→ Instructions to follow: Transcribe the lines from the start of the data below through the line with "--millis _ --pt", word for word and nothing more.
/---
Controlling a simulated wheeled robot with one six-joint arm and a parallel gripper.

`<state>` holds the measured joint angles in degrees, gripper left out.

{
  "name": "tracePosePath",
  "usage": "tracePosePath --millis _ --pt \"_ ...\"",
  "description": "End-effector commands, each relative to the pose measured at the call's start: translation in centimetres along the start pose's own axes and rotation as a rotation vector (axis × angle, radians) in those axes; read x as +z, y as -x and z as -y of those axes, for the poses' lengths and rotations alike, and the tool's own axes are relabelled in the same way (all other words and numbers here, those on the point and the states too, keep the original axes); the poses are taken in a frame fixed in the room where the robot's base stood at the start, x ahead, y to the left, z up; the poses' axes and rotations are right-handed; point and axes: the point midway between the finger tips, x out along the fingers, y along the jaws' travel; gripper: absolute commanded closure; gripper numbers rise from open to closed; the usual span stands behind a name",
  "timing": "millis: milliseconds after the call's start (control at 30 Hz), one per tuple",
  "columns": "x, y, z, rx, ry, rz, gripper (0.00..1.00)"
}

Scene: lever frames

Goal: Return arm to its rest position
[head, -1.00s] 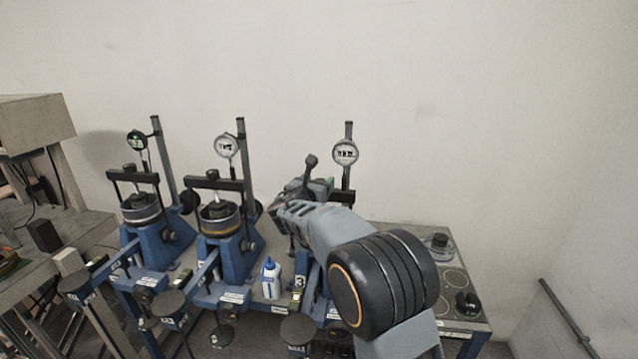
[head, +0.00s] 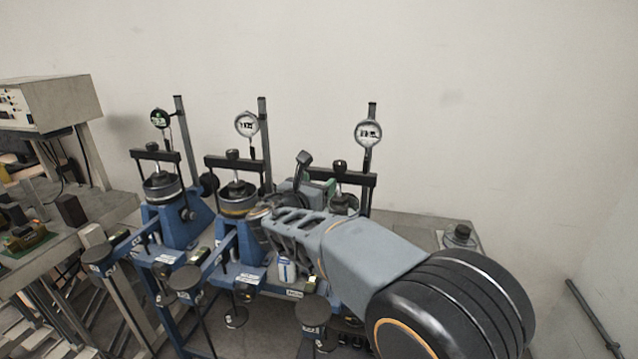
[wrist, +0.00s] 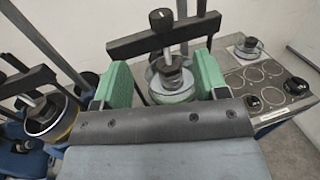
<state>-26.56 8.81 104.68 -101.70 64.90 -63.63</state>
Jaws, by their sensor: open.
\---
→ The result:
Controlling a simulated wheeled robot with one six-joint arm and a parallel gripper.

`<state>` holds the measured joint angles in degrees, gripper left out.

{
  "name": "tracePosePath",
  "usage": "tracePosePath --millis _ --pt \"_ ...\"",

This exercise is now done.